Lovely, as always Aaron...

We've been, as I have bored folks here endlessly with by now, re-reading the David McCullough John Adams book, since my mutterings about looseness with the facts within the mini-series made watching it impossible for the Better Half to enjoy. The cacaphony has been with us for ever... as have the propagandists in the pay of the politicians. Even one of the founding fathers, Thomas Jefferson, paid his shill, James Callender, to write incendiary "lies and falsehoods" about John Adams, another of the signers of the declaration.

Have You Been...

...reading The Rise of the Blogosphere? One of the most beautiful parts of early America was its cacophony.

Read that one last year...

I think it's your best book!

Giga-Babel

I don't believe that INFORMATION can be measured in megabytes.
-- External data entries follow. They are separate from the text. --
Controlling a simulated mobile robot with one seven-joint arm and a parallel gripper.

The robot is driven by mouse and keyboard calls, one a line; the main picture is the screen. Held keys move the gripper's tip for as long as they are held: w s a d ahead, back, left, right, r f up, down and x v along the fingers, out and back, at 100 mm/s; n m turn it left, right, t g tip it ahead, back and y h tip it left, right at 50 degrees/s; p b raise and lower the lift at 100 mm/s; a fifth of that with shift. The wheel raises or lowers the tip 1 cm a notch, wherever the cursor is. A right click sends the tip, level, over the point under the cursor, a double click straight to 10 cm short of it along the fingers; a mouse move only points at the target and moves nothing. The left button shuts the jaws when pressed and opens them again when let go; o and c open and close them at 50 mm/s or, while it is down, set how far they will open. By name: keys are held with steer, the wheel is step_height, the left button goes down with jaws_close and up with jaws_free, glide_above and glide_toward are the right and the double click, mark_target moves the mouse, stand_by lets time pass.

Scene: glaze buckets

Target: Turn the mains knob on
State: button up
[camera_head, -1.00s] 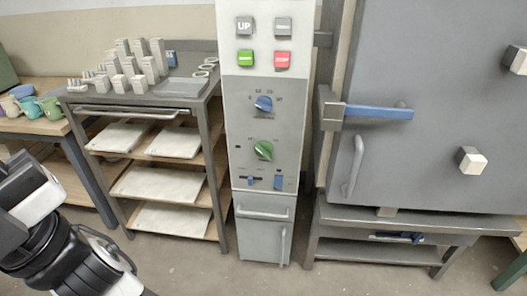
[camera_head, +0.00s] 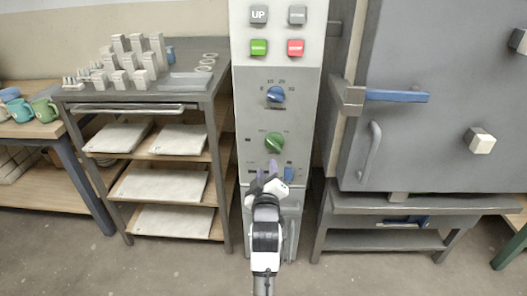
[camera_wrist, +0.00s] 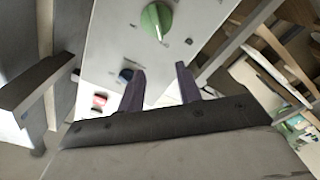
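The grey control panel (camera_head: 300,130) has a green knob (camera_head: 275,142) at mid height and a blue knob (camera_head: 275,94) above it. Their labels are too small to read. My gripper (camera_head: 268,170) is just below the green knob in the head view and hides part of the lower panel. In the wrist view my gripper (camera_wrist: 160,82) shows two dark fingers with a clear gap and nothing between them. The green knob (camera_wrist: 156,20) appears beyond the fingertips there, with a white pointer line, apart from them.
Above the knobs are grey, green and red buttons (camera_head: 296,47). A blue switch (camera_head: 289,174) is right of my gripper. A shelf rack (camera_head: 218,130) stands left, and a grey kiln with a blue handle (camera_head: 397,96) stands right. The floor in front is clear.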

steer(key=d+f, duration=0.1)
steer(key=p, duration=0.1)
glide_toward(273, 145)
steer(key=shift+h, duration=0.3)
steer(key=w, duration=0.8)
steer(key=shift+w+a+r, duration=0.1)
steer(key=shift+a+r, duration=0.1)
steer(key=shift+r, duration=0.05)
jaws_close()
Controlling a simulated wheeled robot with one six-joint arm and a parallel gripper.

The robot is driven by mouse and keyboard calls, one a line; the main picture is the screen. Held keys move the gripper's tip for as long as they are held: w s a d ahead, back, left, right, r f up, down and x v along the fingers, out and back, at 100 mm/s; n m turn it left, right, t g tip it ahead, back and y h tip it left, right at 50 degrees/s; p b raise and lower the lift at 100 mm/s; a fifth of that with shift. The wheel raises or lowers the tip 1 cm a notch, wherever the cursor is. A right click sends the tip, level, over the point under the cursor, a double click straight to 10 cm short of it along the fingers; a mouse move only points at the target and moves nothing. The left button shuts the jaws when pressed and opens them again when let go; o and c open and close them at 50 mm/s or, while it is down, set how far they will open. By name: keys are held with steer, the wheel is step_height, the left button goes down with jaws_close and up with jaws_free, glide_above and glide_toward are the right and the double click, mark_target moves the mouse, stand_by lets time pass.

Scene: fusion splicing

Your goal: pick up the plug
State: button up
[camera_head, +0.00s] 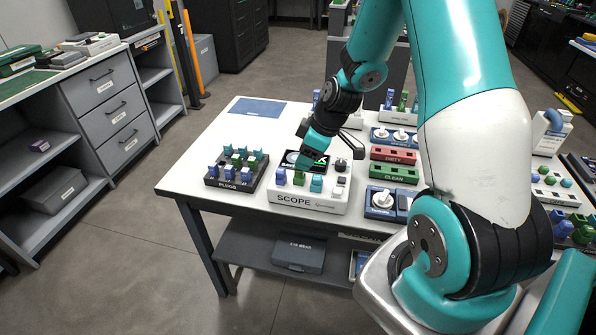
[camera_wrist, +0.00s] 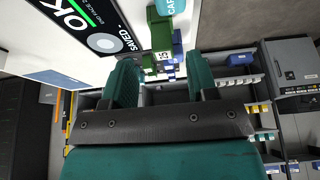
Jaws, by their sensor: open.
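The scope (camera_head: 310,203) is a white box with a screen and a row of plugs on its front: a blue plug (camera_head: 281,176), a green plug (camera_head: 298,178) and a teal plug (camera_head: 316,183). My gripper (camera_head: 301,163) hangs over the scope, just above the green plug. In the wrist view my gripper (camera_wrist: 162,65) is open, with a green plug (camera_wrist: 160,32) ahead of the gap between its fingers and blue parts beside it. The jaws are empty. The scope screen (camera_wrist: 85,25) reads "OK" and "SAVED". Which plug is meant cannot be told.
A dark tray labelled PLUGS (camera_head: 228,185) with blue, green and teal plugs stands left of the scope. Red (camera_head: 394,155) and green (camera_head: 393,174) racks labelled DIRTY and CLEAN stand to the right. A blue mat (camera_head: 258,107) lies at the back left of the white table (camera_head: 215,125).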

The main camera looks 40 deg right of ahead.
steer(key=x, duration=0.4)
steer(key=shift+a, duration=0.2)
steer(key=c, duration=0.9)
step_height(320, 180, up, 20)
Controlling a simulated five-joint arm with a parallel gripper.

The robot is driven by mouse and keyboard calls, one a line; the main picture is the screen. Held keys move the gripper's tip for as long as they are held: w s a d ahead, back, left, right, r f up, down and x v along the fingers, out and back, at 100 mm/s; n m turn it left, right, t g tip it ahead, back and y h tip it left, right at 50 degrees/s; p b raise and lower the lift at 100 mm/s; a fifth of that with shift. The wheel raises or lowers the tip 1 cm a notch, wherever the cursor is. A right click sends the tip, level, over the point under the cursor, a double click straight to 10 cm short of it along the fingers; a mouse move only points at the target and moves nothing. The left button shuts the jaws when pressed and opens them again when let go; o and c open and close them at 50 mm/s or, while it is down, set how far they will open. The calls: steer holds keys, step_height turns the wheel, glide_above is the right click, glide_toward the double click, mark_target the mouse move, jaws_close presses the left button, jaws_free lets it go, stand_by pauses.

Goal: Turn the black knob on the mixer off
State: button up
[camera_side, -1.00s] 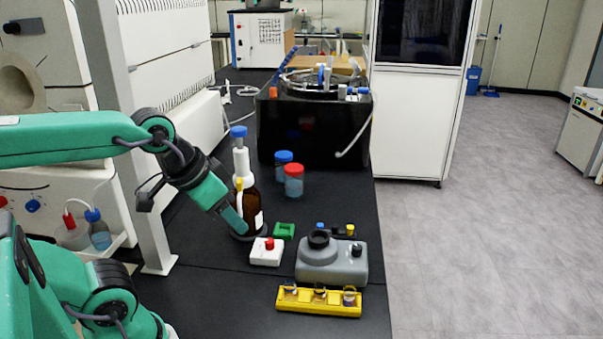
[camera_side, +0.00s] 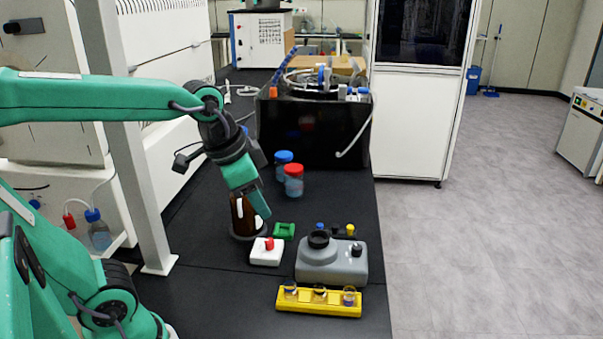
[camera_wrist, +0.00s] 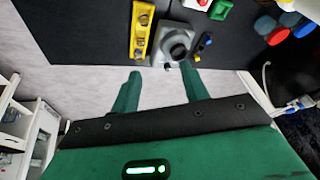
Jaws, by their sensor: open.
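The grey mixer (camera_side: 330,262) stands on the black bench, with a dark round cup on top. Its black knob (camera_side: 357,250) is at the right end in the side view. In the wrist view the mixer (camera_wrist: 172,45) lies just beyond my fingers, and the knob (camera_wrist: 167,66) shows small at its near edge, between the fingertip lines. My gripper (camera_side: 261,208) is tilted downward in the air, left of and above the mixer, in front of the brown bottle. In the wrist view my gripper (camera_wrist: 161,70) is open and empty. The knob's setting is too small to read.
A yellow rack with vials (camera_side: 318,301) stands in front of the mixer. A white box with a red knob (camera_side: 267,251) and a green block (camera_side: 284,231) are to its left. The brown bottle (camera_side: 243,222) and jars (camera_side: 293,180) stand farther back. Small capped items (camera_side: 350,230) sit behind the mixer.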

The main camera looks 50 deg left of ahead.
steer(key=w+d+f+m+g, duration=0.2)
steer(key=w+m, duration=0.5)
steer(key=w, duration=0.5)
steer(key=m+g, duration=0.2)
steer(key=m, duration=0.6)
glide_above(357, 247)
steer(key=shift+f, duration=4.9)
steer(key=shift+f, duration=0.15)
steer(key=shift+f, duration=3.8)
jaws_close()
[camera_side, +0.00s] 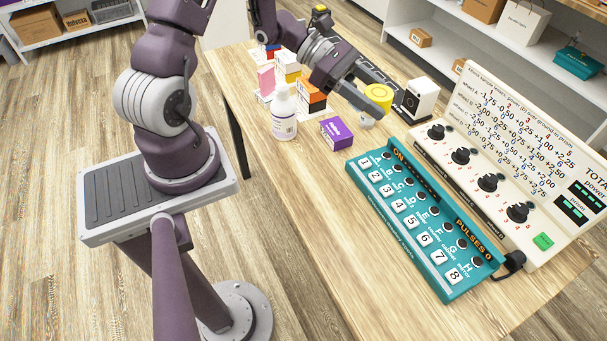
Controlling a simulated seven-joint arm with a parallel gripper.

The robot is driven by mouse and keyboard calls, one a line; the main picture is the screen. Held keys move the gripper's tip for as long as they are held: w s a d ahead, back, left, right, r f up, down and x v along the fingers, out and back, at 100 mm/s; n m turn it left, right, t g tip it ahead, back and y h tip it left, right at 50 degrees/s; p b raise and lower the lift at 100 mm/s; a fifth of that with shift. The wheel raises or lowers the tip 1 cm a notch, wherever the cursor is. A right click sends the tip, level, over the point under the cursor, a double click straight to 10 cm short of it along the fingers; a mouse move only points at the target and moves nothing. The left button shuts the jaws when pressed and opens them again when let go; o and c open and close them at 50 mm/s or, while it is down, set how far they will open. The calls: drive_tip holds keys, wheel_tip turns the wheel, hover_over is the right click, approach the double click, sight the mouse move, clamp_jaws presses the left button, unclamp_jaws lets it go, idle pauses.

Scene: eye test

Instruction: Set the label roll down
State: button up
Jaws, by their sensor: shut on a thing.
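The label roll (378,92) appears as a yellow, round thing at the far part of the wooden table. My gripper (371,97) is shut on it, with a dark finger on either side. A small pale piece (367,119) shows just below the roll; I cannot tell whether it is part of it or a separate thing. The roll's underside is hidden, so I cannot tell whether it touches the table.
A purple box (337,132) and white bottle (284,112) stand left of the roll. A teal key panel (420,222) and white console (510,150) fill the near table.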

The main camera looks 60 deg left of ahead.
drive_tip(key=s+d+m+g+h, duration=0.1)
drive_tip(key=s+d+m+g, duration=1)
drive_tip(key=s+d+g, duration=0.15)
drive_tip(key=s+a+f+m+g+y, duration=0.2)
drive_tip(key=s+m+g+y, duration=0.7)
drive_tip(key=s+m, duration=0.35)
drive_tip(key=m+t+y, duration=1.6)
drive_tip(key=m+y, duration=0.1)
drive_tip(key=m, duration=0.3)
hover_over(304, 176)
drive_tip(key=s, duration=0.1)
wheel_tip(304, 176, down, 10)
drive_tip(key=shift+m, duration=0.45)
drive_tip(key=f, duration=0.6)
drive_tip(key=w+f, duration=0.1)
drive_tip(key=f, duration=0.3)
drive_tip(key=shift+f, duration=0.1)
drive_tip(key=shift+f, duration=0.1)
Something that is totally inaccurate can take up more storage than that which is extremely important and accurate. In reality information only exists in human brains. Books and computers only contain SYMBOLS not information. since the books and computers don't understand the symbols it isn't information. Some human being must conceptualize the symbols to evaluate them to judge the quality of the information. If anything the extent to which we are bombarded with giga-bullshit is the new and improved method of keeping us ignorant and ineffectual. The "experts" bombard us with useless BS claiming it is information. How do thousands of economists talk about economic growth for decades and forget to mention the depreciation of hundreds of millions of cars around the world every year? Where did that information go? Kill an economist for Karl
Kill an economist for Karl

Right...

...though even "inaccurate" information can have value (but that's another discussion). The babbling from loudspeakers is just that "useless BS" you mention. As your example shows, they pick and choose, making the "information" they supply ultimately useless due to its (purposeful) limited nature.